Vectorization related tasks
This page is a TODO list for tasks related to the GCC vectorizer.
- Remove non-SLP loop vectorization paths
- Use single-lane SLP for formerly non-SLP parts
- Keep load and store groups as analyzed, add merge/split nodes
- Replace greedy loop SLP discovery with one based on merging nodes starting from single-lane SLP graph matching the SSA graph
- Delay vector type assignment to SLP node analysis (vectorizable_*), compute set of vector types and decide on the vector size by evaluating different sets of working combinations
- Make the vectorization factor support fractional poly-ints to implement re-rolling of loops
- Remove if-conversion, replacing it with masking or on-the-fly if-conversion
- Generate code directly from SLP instead of copying the scalar loop and replacing stmts
- Move pattern detection from stmts to SLP
- Make patterns cancelable
- Make x86 gather and scatter use the internal function instead of the builtins representation
- Split vectorizable_* into analysis and code generation, store analysis data instead of recomputing it
- Code generate unvectorizable (single-lane) SLP instances by duplicating the scalar code implementing partial loop vectorization, with no vectorization this implements unrolling + interleaving (plus costing)
Old content below
Here is the summary of the Loop-Optimizations BOF that took place at the 2007 GCC summit.
Todo:
SLP group size relaxation: vectorize only a subset of interleaved stores or split large groups in subgroups if necessary (PR 49955).
- Enabling the cost model by default (currently enabled only on x86).
Interleaved stores with gaps: support interleaved stores to non contiguous memory locations (i.e. with gaps). Related PRs: PR18438, PR19049.
- Interleaving improvements: extend interleaving support to more forms of strided accesses (e.g. non power-of-2 strides).
- Support certain operations on data-types that are not directly supported by a target, but yet vectorization is possible. For example, support data movements and bitwise operations on 64-bit data types for altivec). (TODO: check if this is still needed).

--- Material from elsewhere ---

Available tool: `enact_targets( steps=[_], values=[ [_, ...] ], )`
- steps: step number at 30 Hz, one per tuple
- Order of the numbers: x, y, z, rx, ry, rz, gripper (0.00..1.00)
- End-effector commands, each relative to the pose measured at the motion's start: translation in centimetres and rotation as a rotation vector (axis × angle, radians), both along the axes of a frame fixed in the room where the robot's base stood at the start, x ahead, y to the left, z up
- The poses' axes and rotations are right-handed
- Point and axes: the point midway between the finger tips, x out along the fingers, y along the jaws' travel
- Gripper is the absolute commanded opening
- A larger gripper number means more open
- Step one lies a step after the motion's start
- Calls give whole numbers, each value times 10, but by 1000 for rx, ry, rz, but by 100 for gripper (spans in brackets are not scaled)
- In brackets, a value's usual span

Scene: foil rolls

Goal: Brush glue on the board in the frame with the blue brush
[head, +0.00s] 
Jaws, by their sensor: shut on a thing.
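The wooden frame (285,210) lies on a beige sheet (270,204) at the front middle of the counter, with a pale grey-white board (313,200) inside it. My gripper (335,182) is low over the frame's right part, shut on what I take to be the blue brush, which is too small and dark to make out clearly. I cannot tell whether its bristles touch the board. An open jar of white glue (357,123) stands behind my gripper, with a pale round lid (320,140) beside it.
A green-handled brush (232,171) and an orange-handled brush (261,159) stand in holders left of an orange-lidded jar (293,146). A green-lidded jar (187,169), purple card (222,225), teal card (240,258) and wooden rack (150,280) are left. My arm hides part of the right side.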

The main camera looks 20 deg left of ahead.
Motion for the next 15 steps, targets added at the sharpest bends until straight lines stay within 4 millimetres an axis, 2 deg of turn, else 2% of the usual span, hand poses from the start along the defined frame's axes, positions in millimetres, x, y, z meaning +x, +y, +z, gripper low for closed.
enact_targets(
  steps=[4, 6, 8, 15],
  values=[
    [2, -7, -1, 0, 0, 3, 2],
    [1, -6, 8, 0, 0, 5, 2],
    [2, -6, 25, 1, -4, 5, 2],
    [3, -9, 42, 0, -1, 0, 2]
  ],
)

- Vectorize instructions that operate on a sequence of bytes in memory, which means that they implement semantics that corresponds to code containing a loop in C (such as those available in S390).
Improve debug information (mostly line-number information) for code created by the vectorizer (see http://gcc.gnu.org/ml/gcc-patches/2005-02/msg00197.html). (TODO: check if this is still needed).
Reuse generic loop peeling utilities in the vectorizer where possible (see http://gcc.gnu.org/ml/gcc-patches/2005-02/msg00165.html).
- Data Dependence enhancements:
- Loop-number-of-iterations enhancements:
- make gimplifier create COND_EXPR (Zdenek has an initial patch).
- look into vectorizing Fortran COMMON block arrays better.
look into altivec specific problems (PR32107).
- Loop-aware SLP:
- Non-isomorphic computations: the current implementation does not address the case in which the GS is greater than VS and not all the elements of the group are defined by isomorphic computations, but there exists a subgroup of VS elements that are defined by isomorphic computations. Now we attempt to construct the SLP-tree from the entire group, and will therefore fail and terminate. However, the analysis can continue if the implementation is extended to explore subgroups of size VS of the SLP group under consideration.
- Allow shifts with different scalar arguments, when the statements that are grouped into the same vector statement have the same argument.